I’ve never considered myself much of a trophy hunter, but when I saw him that first afternoon lazily feeding in the lush alpine basin, that quickly changed. Normally, it’s not in my nature to seek a particular buck. Most of the time that means an un-punched tag when the last day of the season rolls around, and my pride doesn’t like the taste of tag soup. However, this might be one of only a few occasions that I might have at a chance to get close to such an animal.
For the next four days I planted myself on the high ridge above camp and watched his every move. As the eastern horizon poured golden light into the basin, I would find him nibbling on the green shoots with a couple of his buddies at the highest point in the basin. Like clockwork, they would work their way to a clump of spruce in the middle of the basin and bed for the day. I kept tabs on him as he re-positioned himself several times throughout the day, and when mid-afternoon rolled around, he headed back to the top of the basin. He was in a tough spot. The lack of cover would make it impossible to stalk him in his bed, and the capricious mountain breeze always gave him a superior advantage.
The morning of day five dawned much the same, but when it came time for him to bed, he and his buddies walked right past that clump of spruce and disappeared into the timber on the north side of the bowl. This was the opportunity I had been waiting for. I knew nothing had spooked them and felt fairly confident that they would return to the openness of the bowl as the sun dipped to the west, so I moved in as close as I dared waiting on him to return.
Seeing him at 100 yards a few hours later really put him into perspective. He truly was a remarkable buck! I’d like to tell you that I was able to sneak in close enough to for a shot, but when he re-appeared, instead of just having two companions, nine others came bobbing out with him. My bowhunting instincts told me to wait. With Colorado’s nearly month-long bow season, another opportunity would present itself, but in my undisciplined haste, I tried anyway. I had almost crept into shooting distance when the black eyes of a young fork-horn burned holes through me as I moved behind the cover of a spruce, and it didn’t take long before I became the center of attention.
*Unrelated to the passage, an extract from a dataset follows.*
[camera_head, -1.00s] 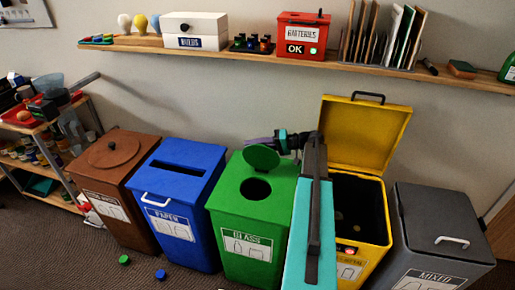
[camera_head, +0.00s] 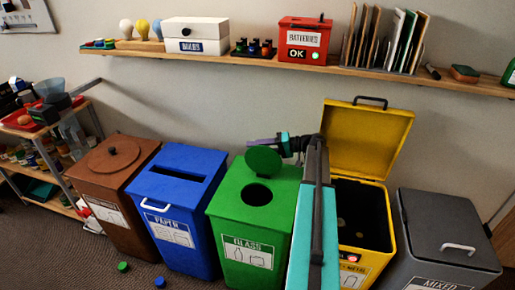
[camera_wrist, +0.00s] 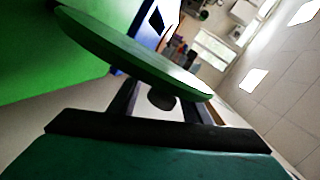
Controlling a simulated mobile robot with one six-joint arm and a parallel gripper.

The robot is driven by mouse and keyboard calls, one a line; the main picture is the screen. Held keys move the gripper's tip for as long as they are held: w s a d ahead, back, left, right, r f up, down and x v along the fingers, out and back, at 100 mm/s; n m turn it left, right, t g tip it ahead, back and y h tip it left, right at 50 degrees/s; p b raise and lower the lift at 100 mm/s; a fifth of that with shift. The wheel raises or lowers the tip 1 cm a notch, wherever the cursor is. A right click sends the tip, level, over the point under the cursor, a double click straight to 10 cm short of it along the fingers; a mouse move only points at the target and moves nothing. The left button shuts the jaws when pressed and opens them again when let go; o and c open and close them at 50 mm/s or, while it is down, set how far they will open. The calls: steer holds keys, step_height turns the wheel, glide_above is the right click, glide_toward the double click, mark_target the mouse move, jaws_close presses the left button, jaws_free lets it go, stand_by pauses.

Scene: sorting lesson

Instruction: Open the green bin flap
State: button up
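The green glass bin (camera_head: 255,215) stands between the blue and yellow bins. Its round green flap (camera_head: 264,160) is tilted up at the back of the top, and the dark round hole (camera_head: 257,194) is uncovered. My gripper (camera_head: 262,142) is behind the raised flap, partly hidden by it. In the wrist view the flap (camera_wrist: 140,58) shows nearly edge-on across my gripper (camera_wrist: 160,95). A dark knob (camera_wrist: 162,100) on the flap sits between the two fingers, with small gaps on both sides. The fingers are apart.
The blue paper bin (camera_head: 180,210) and brown bin (camera_head: 112,180) stand left. The yellow bin (camera_head: 365,140), lid up, and grey mixed bin (camera_head: 440,235) stand right. A wall shelf (camera_head: 230,53) runs above. Green (camera_head: 123,267) and blue (camera_head: 160,282) caps lie on the floor.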

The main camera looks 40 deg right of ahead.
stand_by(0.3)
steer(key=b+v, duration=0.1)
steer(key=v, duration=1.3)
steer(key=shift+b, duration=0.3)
I won’t lie to you; it hurt to see him run over the north rim of the basin. I had him at 60 yards, which was a makable shot, but I never had a clear opportunity. I found him a couple days later, but it was not to be. Once again, he caught movement, and I left that Colorado mountain top with only memories.
Making Tough Possible
It’s been said that 20 percent of elk bowhunters kill 80 percent of the bulls, and it only takes a few seasons chasing these monarchs to understand how accurate that statement is. But in my experience, even a tougher western challenge might be killing an early season mule deer buck. Day-in and day-out, consistently targeting, stalking and killing a mature, early season mulie buck on the high alpine slopes of the west has to be one of western bowhunting’s greatest challenges. Just the shear location makes the effort a daunting task. And when you throw in the other elements of the adventure, the odds seem as high as the mountain you are hunting. Similar to my experience, most guys walk away with yet just another set of memories to file away with seasons past.
However, there are some bowhunters who seem to consistently tag an early season set of mule deer bone. These tough, public land, do-it-yourselfers put it all on the line and usually head back to their trucks with a pack full of meat that is topped off with yet another trophy for the wall. These September fuzzoholics eat, sleep and breathe early season mule deer and spend the whole year planning their next trip to the alpine tundra.
Lots of Scouting Is Key
Kip Fowler has been carrying a bow in the woods since he was 12. To his credit, he has killed around 30 bucks with his bow over the years with nearly half of them being Pope & Young candidates. Four have netted over 180 inches, with his largest being a giant non-typical that he killed in 2007, which grossed over 225 inches and a 214-inch stud that he hammered this past season.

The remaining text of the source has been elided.